At other times it is much more welcoming and one can see that it is big enough easily to accommodate a number of rinks of curlers! It is deep though - local legend says that there is actually a carriage somewhere in the depths.
Is there any evidence, apart from conjecture, that the loch was indeed a 'curling place'? Apparently yes. I've recently been told that some years ago a couple of curling stones were recovered from the loch!
It would be (more than) likely that those who curled on the loch made use of the adjacent 'ale house'. But where exactly was that? If you look closely at the map (above), there are two buildings marked in pink. The cottage at the junction (the Bield) is the main focus of another old postcard in the "Annandale" series. This is shown here. Note that the caption is exactly the same, and says that the 'ale house' was 'near here'. Mike, the Liverpudlian who shared this second old photo of the Bield, suggests in his post that it is the more southerly of the two buildings seen on the map. Jean O' the Bield was his great, great, great, great grandmother. She was Jean Wilson and died age 93. She's buried in Wamphray graveyard.
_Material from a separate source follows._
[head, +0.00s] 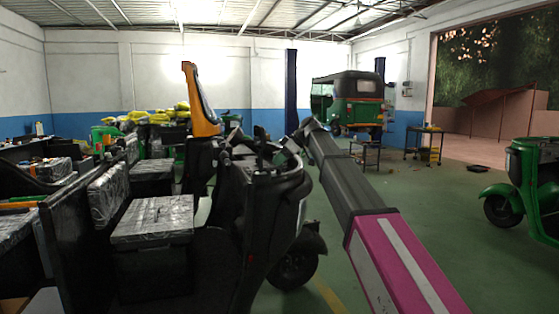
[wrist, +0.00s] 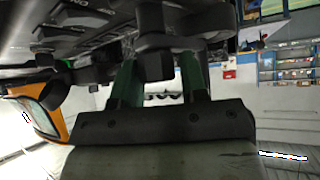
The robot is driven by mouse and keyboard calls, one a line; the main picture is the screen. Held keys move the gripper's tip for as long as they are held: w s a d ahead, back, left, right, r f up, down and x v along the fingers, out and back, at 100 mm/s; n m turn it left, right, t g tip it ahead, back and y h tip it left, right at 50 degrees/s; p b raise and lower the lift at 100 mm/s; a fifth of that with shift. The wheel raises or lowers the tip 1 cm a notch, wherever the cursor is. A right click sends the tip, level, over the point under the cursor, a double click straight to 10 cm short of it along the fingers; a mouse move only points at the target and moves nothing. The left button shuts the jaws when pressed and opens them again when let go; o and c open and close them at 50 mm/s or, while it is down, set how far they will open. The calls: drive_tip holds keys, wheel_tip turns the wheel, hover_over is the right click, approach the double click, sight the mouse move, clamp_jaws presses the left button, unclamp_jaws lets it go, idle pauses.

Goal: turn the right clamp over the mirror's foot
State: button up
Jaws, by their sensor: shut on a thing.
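In the wrist view my gripper (wrist: 156,64) has its two green fingers on either side of a small black block (wrist: 153,52). It is shut on this block, which seems to be the right clamp on the black dashboard (wrist: 88,22). The orange-backed mirror (wrist: 52,112) shows at the left of the wrist view, apart from my fingers. My gripper is not clear in the head view.
Wrapped seats or boxes (head: 152,220) fill the left foreground. A green rickshaw (head: 352,100) stands at the back, and another green vehicle (head: 530,185) at the right edge. A small table (head: 424,140) stands far right. The green floor (head: 440,210) between them is mostly clear.

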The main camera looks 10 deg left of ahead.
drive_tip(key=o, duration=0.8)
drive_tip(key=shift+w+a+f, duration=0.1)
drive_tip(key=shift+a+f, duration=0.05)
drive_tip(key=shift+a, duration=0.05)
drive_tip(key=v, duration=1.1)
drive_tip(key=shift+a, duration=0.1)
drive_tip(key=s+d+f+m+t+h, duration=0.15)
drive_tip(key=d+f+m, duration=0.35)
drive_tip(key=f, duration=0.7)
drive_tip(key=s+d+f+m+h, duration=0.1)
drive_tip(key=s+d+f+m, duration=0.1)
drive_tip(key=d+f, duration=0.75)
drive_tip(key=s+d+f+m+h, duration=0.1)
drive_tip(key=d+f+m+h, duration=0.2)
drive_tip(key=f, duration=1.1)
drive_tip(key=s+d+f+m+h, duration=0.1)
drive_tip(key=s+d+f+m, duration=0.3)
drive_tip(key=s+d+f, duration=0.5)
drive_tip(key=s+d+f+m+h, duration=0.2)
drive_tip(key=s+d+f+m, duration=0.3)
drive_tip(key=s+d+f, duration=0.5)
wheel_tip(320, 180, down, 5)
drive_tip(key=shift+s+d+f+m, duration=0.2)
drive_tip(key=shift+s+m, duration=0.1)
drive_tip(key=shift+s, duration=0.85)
Coming up from Lockerbie towards the road junction, you have to look closely (on the right of this photo) for evidence of the two buildings.
A few boulders indicate where the second building was, and you can see foundations of at least one wall. The humps in the background no doubt conceal demolition rubble from the Bield cottage. And at different times of the year, clumps of snowdrops and daffodils provide evident of habitation sometime in the past.